User's Manual

Understanding and Managing Intended Active Values
The Instant Capacity software maintains a value for each nPartition of a complex called intended
active. Fundamentally, the intended active value is the number of cores intended to be active
after a reboot of the nPartition.
The concept and proper manipulation of intended active is critical because:
It determines the number of cores which will be active upon the boot of an nPartition.
The value is used to establish the allocation of core usage rights for an nPartition within the
total number of core usage rights purchased for the complex. That is, it represents the
intended distribution of core resources for each nPartition.

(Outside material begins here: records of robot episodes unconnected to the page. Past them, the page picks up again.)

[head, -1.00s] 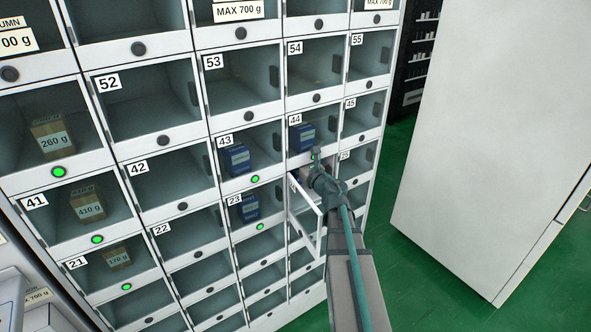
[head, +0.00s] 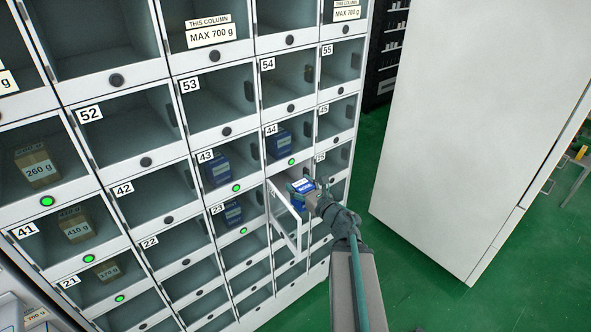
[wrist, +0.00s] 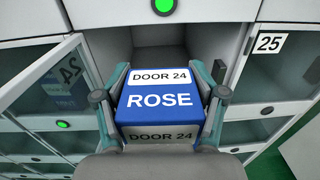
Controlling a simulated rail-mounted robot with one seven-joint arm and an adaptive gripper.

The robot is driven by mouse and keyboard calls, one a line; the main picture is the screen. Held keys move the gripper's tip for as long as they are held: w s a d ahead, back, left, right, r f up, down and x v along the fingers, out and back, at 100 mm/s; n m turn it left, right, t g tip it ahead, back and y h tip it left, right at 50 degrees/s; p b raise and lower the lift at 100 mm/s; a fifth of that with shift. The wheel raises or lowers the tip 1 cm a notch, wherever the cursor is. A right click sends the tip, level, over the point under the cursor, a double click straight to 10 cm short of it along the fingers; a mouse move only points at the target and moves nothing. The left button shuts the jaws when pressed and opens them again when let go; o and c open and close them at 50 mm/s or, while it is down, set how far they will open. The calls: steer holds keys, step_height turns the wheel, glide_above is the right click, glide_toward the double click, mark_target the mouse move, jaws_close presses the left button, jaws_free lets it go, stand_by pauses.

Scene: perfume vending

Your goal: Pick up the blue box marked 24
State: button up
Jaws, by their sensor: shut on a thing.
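The blue box marked "DOOR 24" and "ROSE" (wrist: 158,100) is between the fingers of my gripper (wrist: 160,108) in the wrist view. My gripper is shut on its two sides. In the head view the blue box (head: 301,187) is in front of the locker wall, with my gripper (head: 316,197) at its right end. Compartment 24 (wrist: 190,35) is behind the box, and its inside looks empty where it shows. Its door (head: 287,217) stands open to the left and carries the number 24, seen reversed in the wrist view (wrist: 42,80).
Blue boxes sit in compartments 43 (head: 217,170), 44 (head: 279,142) and 23 (head: 233,213). Brown boxes, such as the 260 g one (head: 38,168), are at the left. A large white cabinet (head: 465,130) stands at the right, with green floor (head: 395,265) between.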

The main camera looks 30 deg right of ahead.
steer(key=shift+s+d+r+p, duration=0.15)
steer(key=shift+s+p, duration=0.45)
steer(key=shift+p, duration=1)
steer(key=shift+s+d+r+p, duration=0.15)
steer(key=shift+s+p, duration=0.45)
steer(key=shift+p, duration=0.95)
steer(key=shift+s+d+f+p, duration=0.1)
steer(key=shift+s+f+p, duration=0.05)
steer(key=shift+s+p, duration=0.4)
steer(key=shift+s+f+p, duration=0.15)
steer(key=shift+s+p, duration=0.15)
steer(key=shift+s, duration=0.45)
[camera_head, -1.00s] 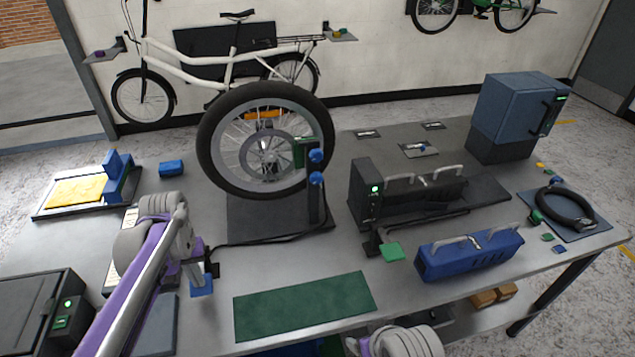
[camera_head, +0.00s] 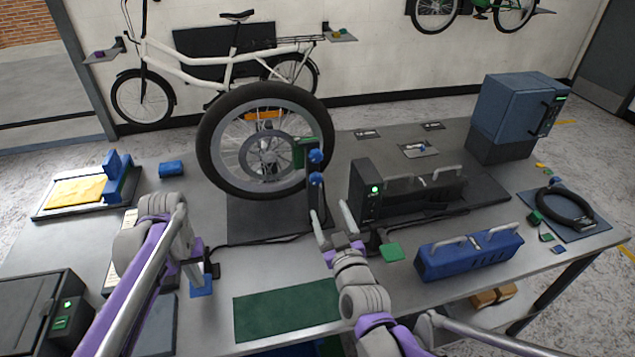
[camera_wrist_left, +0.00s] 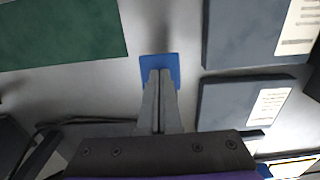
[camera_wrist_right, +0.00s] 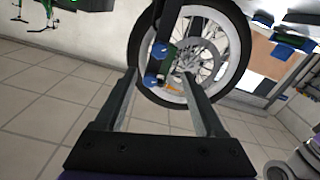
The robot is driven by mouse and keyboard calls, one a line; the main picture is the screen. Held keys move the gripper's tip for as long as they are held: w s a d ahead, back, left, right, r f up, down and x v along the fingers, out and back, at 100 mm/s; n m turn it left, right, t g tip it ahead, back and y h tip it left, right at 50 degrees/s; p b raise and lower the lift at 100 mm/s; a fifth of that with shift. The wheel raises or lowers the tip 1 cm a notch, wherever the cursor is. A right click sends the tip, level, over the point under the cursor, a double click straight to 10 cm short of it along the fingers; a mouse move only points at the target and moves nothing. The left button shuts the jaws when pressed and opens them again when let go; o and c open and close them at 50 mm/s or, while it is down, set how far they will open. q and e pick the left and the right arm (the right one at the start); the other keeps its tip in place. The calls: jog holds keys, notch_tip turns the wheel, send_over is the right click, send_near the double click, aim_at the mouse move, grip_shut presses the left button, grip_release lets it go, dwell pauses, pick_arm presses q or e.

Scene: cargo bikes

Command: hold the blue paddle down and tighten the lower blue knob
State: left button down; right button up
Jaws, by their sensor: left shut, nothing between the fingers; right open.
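The blue paddle (camera_head: 201,286) lies on the table at the left of the green mat. My left gripper (camera_head: 194,274) is shut with its fingertips over the paddle; in the left wrist view the paddle (camera_wrist_left: 174,62) shows under the closed fingertips (camera_wrist_left: 158,75). Contact looks likely but cannot be told for sure. The lower blue knob (camera_head: 316,180) sits on the dark post beside the wheel, below the upper blue knob (camera_head: 316,156). My right gripper (camera_head: 328,222) is open just below and in front of the lower knob. In the right wrist view the lower knob (camera_wrist_right: 151,79) lies between and beyond the open fingers (camera_wrist_right: 160,80).
The spoked wheel (camera_head: 212,150) stands at the table's back, left of the post. A black machine with a green light (camera_head: 362,190) stands close to the right of my right gripper. A blue toolbox-like case (camera_head: 468,258) and a green mat (camera_head: 285,318) lie nearer the front.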

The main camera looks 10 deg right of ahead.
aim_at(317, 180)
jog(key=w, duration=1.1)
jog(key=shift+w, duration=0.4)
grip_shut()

When the intended active value changes, the distribution of usage rights across the hard partitions
is changed, and the core resources originally intended for one nPartition might be diverted to
another nPartition. In fact, this is the mechanism that allows for load balancing of resources to
occur. Within a GiCAP group, changes to the intended active value allow resources to be load
balanced across the entire group. Naturally, it is important to be sure that this is an intentional
redistribution of resources.
Note that even inactive nPartitions have an intended active value that represents a “reservation”
of usage rights for that partition. This is necessary to ensure every configured nPartition has core
resources in order to boot.
IMPORTANT: An nPartition that was created but never booted to HP-UX will implicitly reserve
usage rights for all configured cores, regardless of any intended active value set for the nPartition.
Within a virtual partition environment, the intended active value is especially critical because a
value that does not conform to the virtual partition assignments can result in a virtual partition
environment that cannot be booted. For more information see “Boot Time Compliance” (page 66).
In a virtual partition environment, the behavior of the icapmodify -a, -d and -s options is
different when there is unused capacity represented by an intended active value that exceeds
the sum of the cores assigned to the virtual partitions in an nPartition, as described in Activations
and Deactivations in a Virtual Partition Environment” (page 64).